Unfortunately, many parliaments and ministers of Member States (MS) disagreed with the CCCTB proposal. In addition, meetings between MS to iron out technical issues around CCCTB showed a lack of enthusiasm further killing the optimism of the EU Commission. The parochial, pedestrian and ill-informed views of politicians on the CCCTB dossier show a lack of understanding the intricacies of globalization and competition for the investment dollar or euro. Rather politicians, parliaments and governments focused on the possible (in percentage terms small to negligible) loss of tax proceeds for their country; they did typically not address the upside nor see the impact of their decision on the unattractiveness of the EU and the consequential significant loss of taxable profit and thus much lower tax proceeds.

The EU Commission announced a two phase introduction of the CCCTB to acknowledge the political reality rejecting CCCTB 2011. The new text proposal for both phases (CCTB and CCCTB) is expected in November 2016. The first phase, CCTB, provides for a corporate income tax without consolidation across the EU. 28 member states will each enact a law with same text. How this will be administered is uncertain. One element of the CCTB is clear: there will be a cross border loss relief system in place enabling loss recapture between MS.

The EU Commission expects most politicians who opposed CCCTB 2011 because of the perceived impact of tax proceeds on their country, now to agree to a system of cross border loss relief. Meaning, accepting losses imported from other countries (fact that there will be a recapture later will no doubt be irrelevant to these politicians). How realistic is this? Not, I fear. Consequently, it is most likely the CCTB will be accepted by MS without a loss recapture framework. They will point to the next phase where this will happen. Whether the next phase, CCCTB, will ever materialize is uncertain.

Discrimination. It is understood the CCTB and CCCTB regime will contain a discriminatory element. Large corporates must transition to the CCTB/CCCTB framework whereas SME’s can continue to use and benefit (these benefits are explained below) from existing corporate tax regimes in MS. It is questionable whether an uneven playfield can provide a fair competition.

Unfortunately, it doesn’t stop here. The new CCTB will cause current domestic advantages to be stopped; benefits like patent regimes or full exemption systems. This will result in major transition problems and costs without the compensating benefit of a cross border consolidation and ease of administration.

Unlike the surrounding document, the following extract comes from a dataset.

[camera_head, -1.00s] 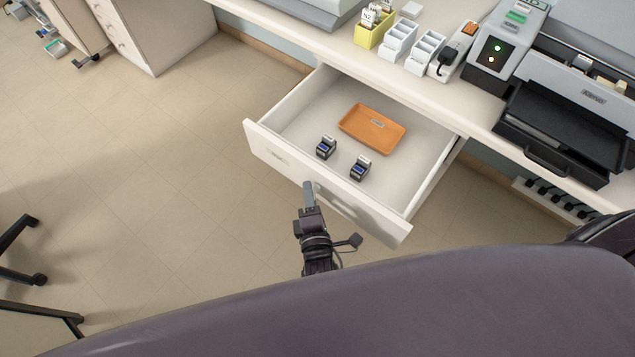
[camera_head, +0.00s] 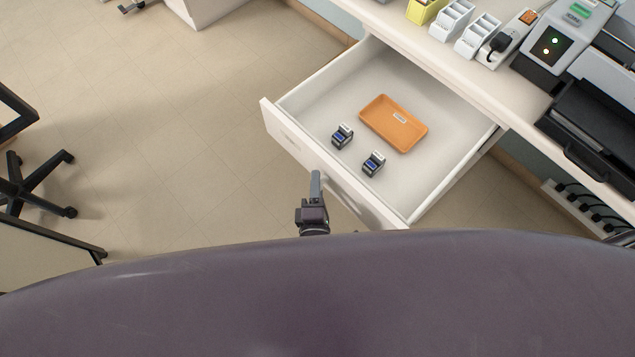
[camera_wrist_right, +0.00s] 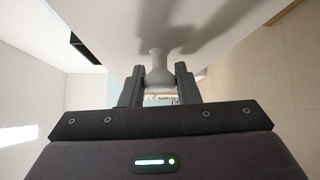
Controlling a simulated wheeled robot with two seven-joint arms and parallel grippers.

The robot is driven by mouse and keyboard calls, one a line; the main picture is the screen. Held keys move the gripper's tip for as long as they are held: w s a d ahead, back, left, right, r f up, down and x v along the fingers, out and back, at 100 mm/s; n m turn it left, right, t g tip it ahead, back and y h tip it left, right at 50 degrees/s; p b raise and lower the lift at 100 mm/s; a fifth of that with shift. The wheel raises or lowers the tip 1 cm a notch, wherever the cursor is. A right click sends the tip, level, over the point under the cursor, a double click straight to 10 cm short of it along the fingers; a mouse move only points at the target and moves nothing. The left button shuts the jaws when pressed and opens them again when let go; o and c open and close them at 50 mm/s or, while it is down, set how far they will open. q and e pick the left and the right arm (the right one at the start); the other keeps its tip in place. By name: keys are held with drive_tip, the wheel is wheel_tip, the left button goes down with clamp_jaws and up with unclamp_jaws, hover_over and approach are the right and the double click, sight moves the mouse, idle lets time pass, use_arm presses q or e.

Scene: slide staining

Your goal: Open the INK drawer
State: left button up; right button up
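The white drawer (camera_head: 345,78) is pulled well out from under the counter. Its front panel (camera_head: 285,135) bears a label too faint to read. Inside lie an orange tray (camera_head: 417,137) and two small dark bottles or blocks with blue labels (camera_head: 342,137) (camera_head: 374,163). My right gripper (camera_head: 315,178) is at the outer side of the front panel. In the right wrist view its two fingers (camera_wrist_right: 159,88) close around the pale drawer knob (camera_wrist_right: 158,75), one on each side. The knob is hidden in the head view. My left gripper is not in view.
The white counter (camera_head: 450,60) holds white racks (camera_head: 477,38), a yellow holder (camera_head: 424,8) and machines at the right. A chair base (camera_head: 40,182) stands on the floor at left. The floor (camera_head: 190,140) left of the drawer is clear.

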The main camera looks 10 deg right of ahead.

An example of a loss of benefit: on September 20, 2016 it was proposed in the Netherlands to improve the Patent box/Innovation regime. This benefit will be lost for those having to move to CCTB.

Why should the business community embrace the CCTB phase? Double taxation will continue to exist; there will be 28 laws administered in 28 different countries. We already have this today. Only, today the laws are significantly different whereas under CCTB the text should be the same. What doesn’t change is that the MS have 28 different cultures and approaches to administering the new CCTB tax framework. That will cause double tax and tax disputes across borders to continue to exist.

No consolidation or fiscal unit. On top of all this there is one other element in the CCTB that causes untold pain. In a recent discussion I had with prof. Bertil Wiman from Sweden, he mentioned the problem of losing the fiscal unit or consolidation at a country or MS level. Wiman raises a very important point. The CCTB will transition the tax affairs of a company from the current local corporate tax law (with consolidation or fiscal unit regime) to another local corporate tax law, CCTB. However, in the CCTB phase taxpayers will lose the benefit of a consolidation or fiscal unit approach, at MS level. Consequently, the CCTB proposal will not only have a negative impact for reasons mentioned above, it will wholesale kill the EU investment climate for lack of consolidation or fiscal unity rules at country level. This must be remedied. Especially since it is uncertain whether we will quickly transition from CCTB to CCCTB phase. I am familiar with the arguments by the EU Commission about a mandatory time line for CCCTB to be agreed at time of adoption of CCTB. EU politics have shown in the (recent) past to find escapes from earlier agreements where none ought to be. This CCTB to CCCTB process will not be different.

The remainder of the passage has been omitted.